** begin Information shown **

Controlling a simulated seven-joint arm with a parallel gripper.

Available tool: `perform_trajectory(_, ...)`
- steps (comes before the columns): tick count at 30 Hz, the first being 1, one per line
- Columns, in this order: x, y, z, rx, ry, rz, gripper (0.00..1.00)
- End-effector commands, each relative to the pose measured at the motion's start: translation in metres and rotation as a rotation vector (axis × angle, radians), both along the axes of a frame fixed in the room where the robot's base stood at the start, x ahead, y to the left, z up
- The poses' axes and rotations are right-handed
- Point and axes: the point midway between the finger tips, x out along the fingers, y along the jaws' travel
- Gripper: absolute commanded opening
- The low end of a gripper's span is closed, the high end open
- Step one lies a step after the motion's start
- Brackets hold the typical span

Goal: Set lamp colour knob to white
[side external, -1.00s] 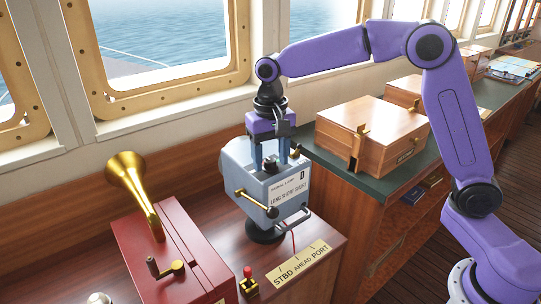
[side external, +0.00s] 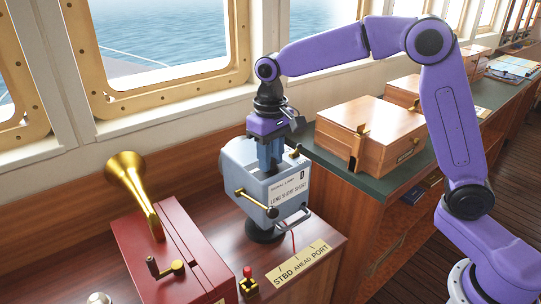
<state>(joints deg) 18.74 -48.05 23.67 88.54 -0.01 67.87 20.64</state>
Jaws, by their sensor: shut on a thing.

** end Information shown **

# Written task
Quote exactly the lines from the one that contains "[side external, -1.00s]" through the end of the listing above, both ends included, leaving out the pictures.

# Result of this exercise
[side external, -1.00s] 
[side external, +0.00s] 
<state>(joints deg) 18.74 -48.05 23.67 88.54 -0.01 67.87 20.64</state>
Jaws, by their sensor: shut on a thing.

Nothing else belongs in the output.